Nous, qui sommes civilisés, nous avons des maisons de retraite.
Dans les romans anciens, de vieilles dames en robe mauve et capeline blanche y prennent le thé sous les tilleuls…
Ici, impossible d’échapper au bruit. La télé marche toute la journée, les couloirs sont envahis par la radio.
Le dimanche matin, les vieilles dames affaissées roupillent dans leur fauteuil roulant devant la messe, l'après midi, devant le match de foot, ou les courses poursuites en voiture. Le reste de la semaine, elles s'enfilent la totale des séries pour ados, ce qui accroit la confusion dans leur pauvre tête.
Traîtreusement, la visiteuse éteint la télé qui garde un amas de vieilles dames somnolentes.
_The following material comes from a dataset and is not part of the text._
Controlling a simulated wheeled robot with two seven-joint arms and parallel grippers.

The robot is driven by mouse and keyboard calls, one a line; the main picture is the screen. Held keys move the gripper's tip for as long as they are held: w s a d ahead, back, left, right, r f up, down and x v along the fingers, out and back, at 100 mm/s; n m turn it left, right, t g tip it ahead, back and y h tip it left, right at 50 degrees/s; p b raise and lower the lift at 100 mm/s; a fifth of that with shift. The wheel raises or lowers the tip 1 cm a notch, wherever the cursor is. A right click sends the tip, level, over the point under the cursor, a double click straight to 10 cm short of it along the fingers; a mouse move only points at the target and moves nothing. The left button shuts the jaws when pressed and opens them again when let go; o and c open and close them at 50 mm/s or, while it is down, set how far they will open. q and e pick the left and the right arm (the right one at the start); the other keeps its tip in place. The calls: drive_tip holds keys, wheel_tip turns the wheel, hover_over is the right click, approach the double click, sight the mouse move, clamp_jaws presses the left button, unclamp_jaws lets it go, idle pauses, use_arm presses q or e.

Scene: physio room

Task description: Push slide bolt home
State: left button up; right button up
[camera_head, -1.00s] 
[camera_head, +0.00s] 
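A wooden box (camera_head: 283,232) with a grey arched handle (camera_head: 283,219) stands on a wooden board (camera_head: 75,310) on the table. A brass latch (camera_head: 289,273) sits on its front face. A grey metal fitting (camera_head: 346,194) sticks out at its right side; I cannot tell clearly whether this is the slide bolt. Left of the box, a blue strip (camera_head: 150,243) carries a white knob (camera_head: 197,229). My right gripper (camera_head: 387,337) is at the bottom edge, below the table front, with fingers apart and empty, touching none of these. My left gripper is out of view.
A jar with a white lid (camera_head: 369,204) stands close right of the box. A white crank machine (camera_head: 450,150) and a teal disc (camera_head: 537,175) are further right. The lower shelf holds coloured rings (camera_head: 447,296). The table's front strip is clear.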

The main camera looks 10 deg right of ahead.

Et Simone, qui vient d'avoir 96 ans, lève une paupière et dit : oh, merci Madame, merci beaucoup…
La petite animatrice est mignonne et gentille, pleine de bonne volonté. Visiblement elle se forme sur le tas, comme elle peut. Indifféremment elle appelle tout le monde Mamie : Mamie, Mamie, Mamie… Petit petit petit, un troupeau de Mamies.
Par gentillesse, elle tutoie tout le monde : Robert, tu finis ton café ? au monsieur si distingué, qui écoute Brahms…
Pour Halloween, elle installe des squelettes décoratifs, dont personne ne conteste le bon goût en cet endroit. Un jour elle entre dans la salle télé bondée : ah, dit- elle avec entrain, ça sent le mort, ici !
Il y a 10 ans, explique la soignante, j’avais 5 ou 6 fauteuils roulants sur tout l’établissement. Maintenant, j’ai 5 ou 6 personnes qui ne sont pas en fauteuil roulant.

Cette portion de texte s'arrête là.